▸ **Aim of the exercise**
Restate the listing below word for word, omitting any images.
☆ ☆ ☆ ☆ ☆ ☆ ☆
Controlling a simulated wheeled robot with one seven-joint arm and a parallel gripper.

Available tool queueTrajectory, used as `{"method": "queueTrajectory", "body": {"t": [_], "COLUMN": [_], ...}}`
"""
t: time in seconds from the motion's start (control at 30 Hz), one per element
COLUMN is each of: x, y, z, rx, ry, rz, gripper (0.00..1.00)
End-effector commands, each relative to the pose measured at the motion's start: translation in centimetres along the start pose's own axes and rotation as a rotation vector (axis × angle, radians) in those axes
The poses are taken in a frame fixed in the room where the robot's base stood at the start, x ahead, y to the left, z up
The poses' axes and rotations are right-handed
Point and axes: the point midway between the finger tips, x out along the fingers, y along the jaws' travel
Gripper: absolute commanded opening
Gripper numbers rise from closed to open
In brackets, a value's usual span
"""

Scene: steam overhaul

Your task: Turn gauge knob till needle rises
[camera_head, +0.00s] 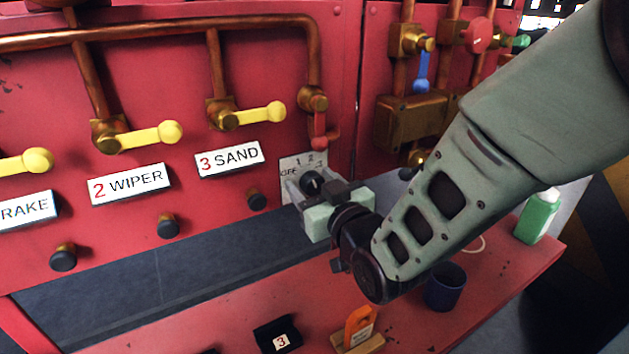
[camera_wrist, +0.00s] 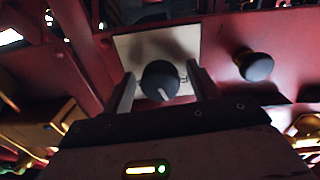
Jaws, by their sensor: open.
☆ ☆ ☆ ☆ ☆ ☆ ☆
▸ **Response to this exercise**
Controlling a simulated wheeled robot with one seven-joint arm and a parallel gripper.

Available tool queueTrajectory, used as `{"method": "queueTrajectory", "body": {"t": [_], "COLUMN": [_], ...}}`
"""
t: time in seconds from the motion's start (control at 30 Hz), one per element
COLUMN is each of: x, y, z, rx, ry, rz, gripper (0.00..1.00)
End-effector commands, each relative to the pose measured at the motion's start: translation in centimetres along the start pose's own axes and rotation as a rotation vector (axis × angle, radians) in those axes
The poses are taken in a frame fixed in the room where the robot's base stood at the start, x ahead, y to the left, z up
The poses' axes and rotations are right-handed
Point and axes: the point midway between the finger tips, x out along the fingers, y along the jaws' travel
Gripper: absolute commanded opening
Gripper numbers rise from closed to open
In brackets, a value's usual span
"""

Scene: steam overhaul

Your task: Turn gauge knob till needle rises
[camera_head, +0.00s] 
[camera_wrist, +0.00s] 
Jaws, by their sensor: open.

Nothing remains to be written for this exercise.